Des Hjerling

Des is a husband and father of two daughters, for whom family, and looking after one another, means everything. They gave up a life in London to move to New Milton back in June 2014. Alongside hobbies such as photography, reading, and jogging, Des has  decided to devote some of his time to #BeThePirate. Having  proudly completed a couch to 5k programme and routinely walking his three dogs in the New Forest, dropping off leaflets and promoting a free culture shouldn't be too difficult.

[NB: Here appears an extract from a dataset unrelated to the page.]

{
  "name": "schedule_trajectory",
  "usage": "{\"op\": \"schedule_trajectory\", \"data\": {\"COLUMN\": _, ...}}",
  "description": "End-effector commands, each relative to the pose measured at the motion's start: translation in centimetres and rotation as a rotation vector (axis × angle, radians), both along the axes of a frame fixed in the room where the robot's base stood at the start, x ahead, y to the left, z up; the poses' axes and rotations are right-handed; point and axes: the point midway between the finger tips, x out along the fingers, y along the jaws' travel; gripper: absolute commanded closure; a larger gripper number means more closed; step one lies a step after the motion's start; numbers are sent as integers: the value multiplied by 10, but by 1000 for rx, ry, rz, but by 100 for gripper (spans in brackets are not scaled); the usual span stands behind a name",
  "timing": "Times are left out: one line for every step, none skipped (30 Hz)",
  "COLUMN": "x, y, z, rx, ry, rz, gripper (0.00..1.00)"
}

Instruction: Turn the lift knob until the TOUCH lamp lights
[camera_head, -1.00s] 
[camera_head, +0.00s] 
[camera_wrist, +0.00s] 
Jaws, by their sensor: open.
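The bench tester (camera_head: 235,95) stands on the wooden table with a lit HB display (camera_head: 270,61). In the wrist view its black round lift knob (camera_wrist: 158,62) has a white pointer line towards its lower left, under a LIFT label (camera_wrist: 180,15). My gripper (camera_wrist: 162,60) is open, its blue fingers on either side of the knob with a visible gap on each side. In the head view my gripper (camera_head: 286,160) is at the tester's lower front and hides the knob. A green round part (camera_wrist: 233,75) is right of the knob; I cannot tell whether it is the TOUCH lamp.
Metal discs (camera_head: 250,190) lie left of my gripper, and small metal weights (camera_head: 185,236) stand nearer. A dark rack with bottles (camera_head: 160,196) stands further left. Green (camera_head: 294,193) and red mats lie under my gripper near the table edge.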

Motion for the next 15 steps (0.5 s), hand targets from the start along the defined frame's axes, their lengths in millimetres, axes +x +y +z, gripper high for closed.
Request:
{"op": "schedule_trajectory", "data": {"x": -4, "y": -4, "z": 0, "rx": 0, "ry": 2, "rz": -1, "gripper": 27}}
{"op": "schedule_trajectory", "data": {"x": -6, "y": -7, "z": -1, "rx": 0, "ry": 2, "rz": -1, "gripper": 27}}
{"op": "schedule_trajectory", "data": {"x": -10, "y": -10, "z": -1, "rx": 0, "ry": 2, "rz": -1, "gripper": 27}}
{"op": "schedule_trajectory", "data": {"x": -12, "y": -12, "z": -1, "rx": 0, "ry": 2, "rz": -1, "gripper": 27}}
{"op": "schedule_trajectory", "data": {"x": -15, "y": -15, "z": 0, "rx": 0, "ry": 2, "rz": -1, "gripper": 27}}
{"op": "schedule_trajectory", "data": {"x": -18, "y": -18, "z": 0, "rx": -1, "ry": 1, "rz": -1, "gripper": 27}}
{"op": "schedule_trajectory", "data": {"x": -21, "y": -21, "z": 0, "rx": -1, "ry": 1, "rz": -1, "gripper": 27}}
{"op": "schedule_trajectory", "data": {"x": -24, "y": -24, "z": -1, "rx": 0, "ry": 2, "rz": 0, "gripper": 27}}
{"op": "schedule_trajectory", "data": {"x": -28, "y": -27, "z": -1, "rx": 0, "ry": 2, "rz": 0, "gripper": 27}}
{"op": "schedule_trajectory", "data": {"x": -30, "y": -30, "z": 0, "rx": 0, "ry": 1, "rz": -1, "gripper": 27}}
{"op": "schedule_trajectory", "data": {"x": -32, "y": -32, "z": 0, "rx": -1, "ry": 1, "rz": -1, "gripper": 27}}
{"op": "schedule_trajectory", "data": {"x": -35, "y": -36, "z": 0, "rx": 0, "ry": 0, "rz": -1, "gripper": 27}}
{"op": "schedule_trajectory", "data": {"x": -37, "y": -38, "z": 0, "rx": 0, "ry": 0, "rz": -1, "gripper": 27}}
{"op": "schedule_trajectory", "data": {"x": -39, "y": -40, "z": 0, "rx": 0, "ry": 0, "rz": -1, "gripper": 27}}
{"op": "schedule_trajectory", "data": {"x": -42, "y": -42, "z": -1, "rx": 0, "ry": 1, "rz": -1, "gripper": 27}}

New Milton is a lovely town that is sadly overlooked. Surrounded by caravan parks, the town doesn't get much footfall. Instead, tourists prefer to go shopping in Lymington, drinking and eating in Christchurch, and Milford is very active with events such as Milford food week and bank holiday celebrations. The council needs to be ready to attract tourists into the town, after all, it was Des's experience as a tourist that lead him to settle here after years of visiting from a caravan at Shorefield. The high street is failing, shops are empty and only charity shops and cafes remain. NatWest Bank is closing in October and, while currently the schools are performing to a high standard, now here too budgets are under threat. It is clear the town needs a real, independently minded, local voice who not only understands these specific issues but is also willing to stand up for the good people of New Milton. That voice can be Des!

 

 

 

 

 

Des' local policies:

  • Reject the proposed schools budget cut of £150 per pupil.
  • Reject any vote proposing a cut to police budgets.
  • Reject any vote proposed for fracking in the New Forest area.
  • Reject any vote proposed for a rise in council tax. Central government needs to do more to tackle corporate tax avoidance and stop asking the tax payer to subsidise the companies and millionaires who are not paying their fair share.

 

  • Promote greener energy.
  • Promote the transformation of New Milton town into a cosmopolitan and thriving town by:
    • Utilising public space better and organising more events attracting locals and tourists alike.
    • Creating a pedestrian area to encourage restaurants, bistros, shops and a bigger and better market.
    • Actively fill empty shop space.
    • Encourage local talent. With the increase in events/festivals, the town can showcase local talented musicians, artists and entrepreneurs.
  • Promote a fair approach to housing, with proper consultation with the local community. There is a need for more housing, with a preference towards locals and not private landlords, but there must be appropriate infrastructure in place to cope with any increase in population.
  • Promote community cooperation & mentors. The area has a high level of retired people with a wealth of experience, who could help young adults get jobs, by coaching them with CV writing or interview skills. Link gardening schemes where locals grow produce to coaching events helping young adults and children to cook with the same fresh organic produce. With a high number of our population retired, the older generation in care homes could get involved to pass on their life skills and experiences. Schemes like Community First already exist, we just need to utilise them better.